● **GIVEN INSTRUCTION**:
Your task is to repeat the lines from the line with "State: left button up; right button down" to the line with "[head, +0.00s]", both ends included, and nothing else. Pictures stay out of the copy.

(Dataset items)
========

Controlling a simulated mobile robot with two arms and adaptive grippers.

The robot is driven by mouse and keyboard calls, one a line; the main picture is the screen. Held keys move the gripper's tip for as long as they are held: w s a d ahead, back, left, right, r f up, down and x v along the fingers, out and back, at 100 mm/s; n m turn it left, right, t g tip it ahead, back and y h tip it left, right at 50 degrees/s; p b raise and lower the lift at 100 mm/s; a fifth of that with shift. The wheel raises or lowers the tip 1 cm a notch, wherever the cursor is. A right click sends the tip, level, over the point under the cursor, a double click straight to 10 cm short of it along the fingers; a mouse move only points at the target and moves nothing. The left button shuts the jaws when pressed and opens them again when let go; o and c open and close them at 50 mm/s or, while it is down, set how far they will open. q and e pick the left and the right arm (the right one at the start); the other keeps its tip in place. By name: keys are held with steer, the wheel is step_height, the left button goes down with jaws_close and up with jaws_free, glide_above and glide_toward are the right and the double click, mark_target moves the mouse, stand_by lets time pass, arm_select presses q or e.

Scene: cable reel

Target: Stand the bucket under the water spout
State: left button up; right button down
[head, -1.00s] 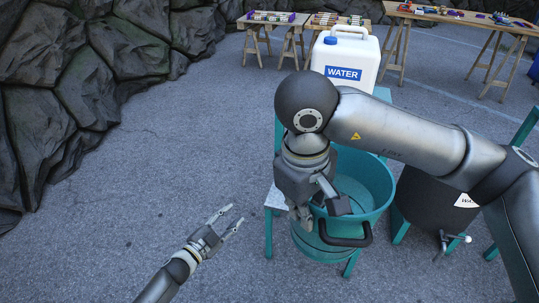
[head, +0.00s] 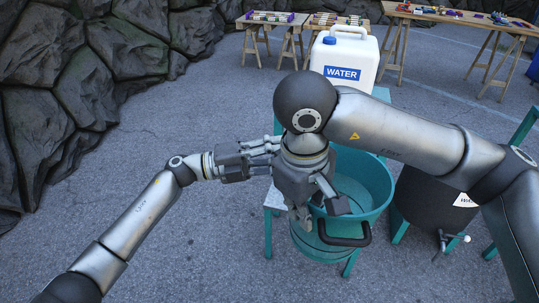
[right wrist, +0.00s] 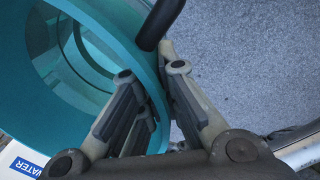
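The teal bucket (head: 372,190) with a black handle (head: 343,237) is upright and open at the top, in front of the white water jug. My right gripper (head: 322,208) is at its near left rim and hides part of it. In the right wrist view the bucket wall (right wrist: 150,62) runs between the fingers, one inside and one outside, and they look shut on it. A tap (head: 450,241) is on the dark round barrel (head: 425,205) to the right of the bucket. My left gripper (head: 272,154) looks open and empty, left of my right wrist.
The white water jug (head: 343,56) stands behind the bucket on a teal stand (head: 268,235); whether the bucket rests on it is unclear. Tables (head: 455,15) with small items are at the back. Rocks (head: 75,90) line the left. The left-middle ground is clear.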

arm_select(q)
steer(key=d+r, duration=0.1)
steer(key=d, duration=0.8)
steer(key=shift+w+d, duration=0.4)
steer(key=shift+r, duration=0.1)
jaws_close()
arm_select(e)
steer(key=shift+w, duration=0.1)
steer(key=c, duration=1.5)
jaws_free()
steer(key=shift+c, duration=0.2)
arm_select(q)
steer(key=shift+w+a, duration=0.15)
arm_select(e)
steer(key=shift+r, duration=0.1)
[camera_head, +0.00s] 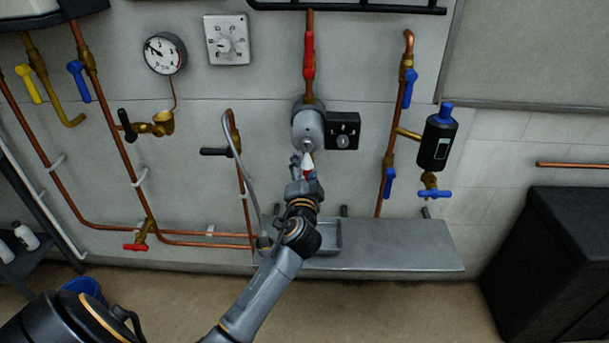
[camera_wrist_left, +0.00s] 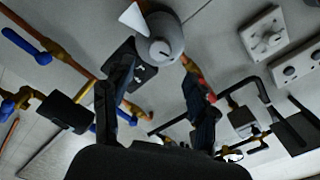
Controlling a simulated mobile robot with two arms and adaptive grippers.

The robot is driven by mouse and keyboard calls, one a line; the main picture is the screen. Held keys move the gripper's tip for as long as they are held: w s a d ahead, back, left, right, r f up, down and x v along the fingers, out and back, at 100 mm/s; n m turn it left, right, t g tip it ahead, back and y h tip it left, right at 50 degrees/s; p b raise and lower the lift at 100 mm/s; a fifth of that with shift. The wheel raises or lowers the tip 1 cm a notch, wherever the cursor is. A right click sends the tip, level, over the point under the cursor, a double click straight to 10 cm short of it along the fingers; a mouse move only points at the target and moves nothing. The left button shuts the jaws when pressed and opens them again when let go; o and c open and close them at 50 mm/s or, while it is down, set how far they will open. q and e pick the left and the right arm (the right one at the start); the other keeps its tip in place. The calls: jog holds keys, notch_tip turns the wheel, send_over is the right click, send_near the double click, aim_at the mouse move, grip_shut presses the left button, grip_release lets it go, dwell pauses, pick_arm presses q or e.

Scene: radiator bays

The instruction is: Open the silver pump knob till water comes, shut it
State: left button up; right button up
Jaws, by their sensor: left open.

========

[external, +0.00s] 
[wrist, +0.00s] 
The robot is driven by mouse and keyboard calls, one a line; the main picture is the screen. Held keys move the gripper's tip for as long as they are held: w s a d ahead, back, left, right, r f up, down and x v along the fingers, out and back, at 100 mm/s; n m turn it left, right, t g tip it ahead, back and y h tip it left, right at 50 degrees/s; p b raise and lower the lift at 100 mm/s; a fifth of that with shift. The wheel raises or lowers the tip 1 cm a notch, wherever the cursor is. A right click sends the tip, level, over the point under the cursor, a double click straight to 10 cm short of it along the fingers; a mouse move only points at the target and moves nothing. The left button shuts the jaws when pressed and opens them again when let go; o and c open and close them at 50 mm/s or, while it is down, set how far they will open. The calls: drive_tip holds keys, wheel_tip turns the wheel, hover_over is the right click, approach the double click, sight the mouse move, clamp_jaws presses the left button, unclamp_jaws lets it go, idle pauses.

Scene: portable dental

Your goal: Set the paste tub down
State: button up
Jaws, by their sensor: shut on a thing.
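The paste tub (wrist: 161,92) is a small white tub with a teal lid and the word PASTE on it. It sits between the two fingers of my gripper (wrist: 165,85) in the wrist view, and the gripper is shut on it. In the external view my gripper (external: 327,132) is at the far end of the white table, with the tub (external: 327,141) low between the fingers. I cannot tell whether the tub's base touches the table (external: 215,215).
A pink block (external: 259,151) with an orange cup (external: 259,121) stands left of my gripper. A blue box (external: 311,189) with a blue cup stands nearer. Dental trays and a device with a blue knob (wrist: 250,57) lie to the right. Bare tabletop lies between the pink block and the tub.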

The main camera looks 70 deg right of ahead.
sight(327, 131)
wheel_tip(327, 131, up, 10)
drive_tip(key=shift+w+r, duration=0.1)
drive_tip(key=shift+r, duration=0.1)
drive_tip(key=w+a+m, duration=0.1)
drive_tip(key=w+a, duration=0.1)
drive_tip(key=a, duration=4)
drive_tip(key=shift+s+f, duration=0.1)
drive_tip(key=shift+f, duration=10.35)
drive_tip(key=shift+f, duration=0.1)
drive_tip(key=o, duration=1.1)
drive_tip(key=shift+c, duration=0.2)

========

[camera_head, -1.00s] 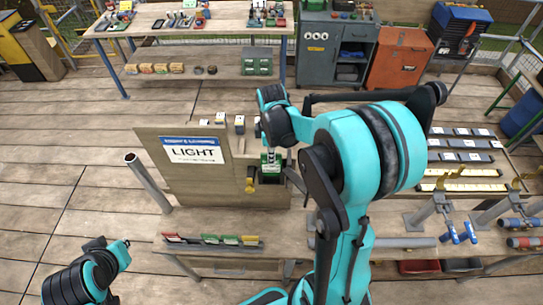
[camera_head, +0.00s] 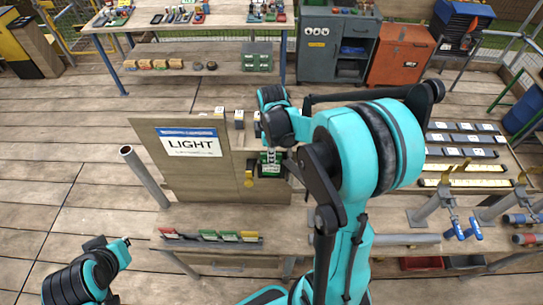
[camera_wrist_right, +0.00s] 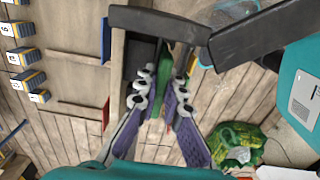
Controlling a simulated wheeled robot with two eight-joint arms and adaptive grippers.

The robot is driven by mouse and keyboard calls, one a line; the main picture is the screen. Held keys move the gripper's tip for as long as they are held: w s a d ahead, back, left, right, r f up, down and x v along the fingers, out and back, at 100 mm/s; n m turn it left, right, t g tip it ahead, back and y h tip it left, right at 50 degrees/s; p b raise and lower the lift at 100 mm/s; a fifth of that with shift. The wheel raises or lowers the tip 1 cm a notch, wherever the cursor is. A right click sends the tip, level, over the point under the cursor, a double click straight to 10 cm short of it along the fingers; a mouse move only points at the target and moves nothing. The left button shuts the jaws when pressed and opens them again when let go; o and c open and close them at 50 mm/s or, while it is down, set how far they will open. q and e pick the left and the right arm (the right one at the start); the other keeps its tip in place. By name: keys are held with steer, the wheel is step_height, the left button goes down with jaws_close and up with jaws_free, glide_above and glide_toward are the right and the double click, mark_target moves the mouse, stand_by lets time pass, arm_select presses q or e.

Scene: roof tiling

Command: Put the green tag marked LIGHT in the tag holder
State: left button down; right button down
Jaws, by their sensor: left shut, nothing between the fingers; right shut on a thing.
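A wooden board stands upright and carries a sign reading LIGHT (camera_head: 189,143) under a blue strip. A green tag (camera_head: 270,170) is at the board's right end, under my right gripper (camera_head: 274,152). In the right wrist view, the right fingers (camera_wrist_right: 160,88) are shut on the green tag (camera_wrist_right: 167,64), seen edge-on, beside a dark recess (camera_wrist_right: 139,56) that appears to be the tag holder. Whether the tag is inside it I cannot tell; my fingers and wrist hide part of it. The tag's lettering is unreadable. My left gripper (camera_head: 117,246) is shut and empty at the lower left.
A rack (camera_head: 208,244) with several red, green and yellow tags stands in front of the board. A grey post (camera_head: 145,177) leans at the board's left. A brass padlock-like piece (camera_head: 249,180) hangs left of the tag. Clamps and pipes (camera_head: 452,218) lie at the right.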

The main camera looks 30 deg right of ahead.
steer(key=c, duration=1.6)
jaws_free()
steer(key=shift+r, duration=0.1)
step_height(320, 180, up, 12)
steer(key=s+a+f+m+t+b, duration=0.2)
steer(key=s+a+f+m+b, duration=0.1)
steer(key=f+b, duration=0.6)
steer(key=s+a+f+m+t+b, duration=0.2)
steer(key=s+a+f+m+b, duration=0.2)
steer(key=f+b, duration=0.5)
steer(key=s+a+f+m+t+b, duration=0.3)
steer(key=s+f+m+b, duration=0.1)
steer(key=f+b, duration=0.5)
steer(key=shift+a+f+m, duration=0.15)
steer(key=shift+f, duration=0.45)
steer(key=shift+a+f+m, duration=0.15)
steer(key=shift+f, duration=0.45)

========

● **RESULT OF THE EXERCISE**:
State: left button up; right button down
[head, -1.00s] 
[head, +0.00s] 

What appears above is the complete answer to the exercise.